Problem to solve >> Please start at the first line of the records beneath and quote each line exactly, ending with the line containing "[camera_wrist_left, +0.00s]".

**** Stored records

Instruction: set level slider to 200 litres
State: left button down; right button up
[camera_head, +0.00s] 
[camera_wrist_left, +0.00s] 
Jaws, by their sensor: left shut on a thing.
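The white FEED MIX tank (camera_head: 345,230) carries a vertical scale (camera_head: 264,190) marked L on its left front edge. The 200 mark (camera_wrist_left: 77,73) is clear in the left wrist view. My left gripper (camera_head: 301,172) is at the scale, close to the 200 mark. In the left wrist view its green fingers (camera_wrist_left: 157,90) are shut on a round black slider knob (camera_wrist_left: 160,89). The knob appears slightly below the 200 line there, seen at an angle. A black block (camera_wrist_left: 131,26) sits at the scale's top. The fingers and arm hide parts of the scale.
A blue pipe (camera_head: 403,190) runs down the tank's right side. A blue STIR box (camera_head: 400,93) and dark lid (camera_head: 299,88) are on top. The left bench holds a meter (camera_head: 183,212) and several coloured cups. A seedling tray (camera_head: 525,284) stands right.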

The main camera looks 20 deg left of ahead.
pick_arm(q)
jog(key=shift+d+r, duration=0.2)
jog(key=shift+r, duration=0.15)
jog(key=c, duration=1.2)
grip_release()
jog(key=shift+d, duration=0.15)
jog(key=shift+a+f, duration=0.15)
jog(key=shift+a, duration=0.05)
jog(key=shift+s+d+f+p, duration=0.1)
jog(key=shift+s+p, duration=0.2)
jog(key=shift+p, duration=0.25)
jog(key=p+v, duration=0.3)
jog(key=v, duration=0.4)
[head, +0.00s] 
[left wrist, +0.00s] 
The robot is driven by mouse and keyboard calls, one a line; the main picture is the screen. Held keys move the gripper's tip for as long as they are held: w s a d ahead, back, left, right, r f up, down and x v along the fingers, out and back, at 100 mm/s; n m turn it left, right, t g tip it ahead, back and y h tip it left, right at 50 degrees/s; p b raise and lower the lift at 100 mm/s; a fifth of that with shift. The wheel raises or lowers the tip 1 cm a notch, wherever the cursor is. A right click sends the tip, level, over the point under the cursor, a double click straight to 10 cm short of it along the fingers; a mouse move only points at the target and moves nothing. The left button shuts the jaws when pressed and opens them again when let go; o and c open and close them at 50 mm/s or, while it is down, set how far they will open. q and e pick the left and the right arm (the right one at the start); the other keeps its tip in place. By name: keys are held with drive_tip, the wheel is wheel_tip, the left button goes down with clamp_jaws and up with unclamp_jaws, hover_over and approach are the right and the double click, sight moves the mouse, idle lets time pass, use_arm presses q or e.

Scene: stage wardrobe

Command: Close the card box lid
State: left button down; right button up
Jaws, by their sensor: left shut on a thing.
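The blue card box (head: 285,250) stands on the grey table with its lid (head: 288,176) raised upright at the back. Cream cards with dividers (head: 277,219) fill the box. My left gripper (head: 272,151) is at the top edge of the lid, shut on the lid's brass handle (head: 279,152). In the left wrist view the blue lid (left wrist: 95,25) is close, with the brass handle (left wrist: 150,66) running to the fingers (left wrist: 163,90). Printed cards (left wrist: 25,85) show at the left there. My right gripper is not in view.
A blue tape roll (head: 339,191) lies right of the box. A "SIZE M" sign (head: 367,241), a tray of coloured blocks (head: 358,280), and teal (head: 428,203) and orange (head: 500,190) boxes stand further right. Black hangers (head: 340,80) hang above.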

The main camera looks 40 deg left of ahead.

********

Solution for this problem >>
Instruction: set level slider to 200 litres
State: left button down; right button up
[camera_head, +0.00s] 
[camera_wrist_left, +0.00s] 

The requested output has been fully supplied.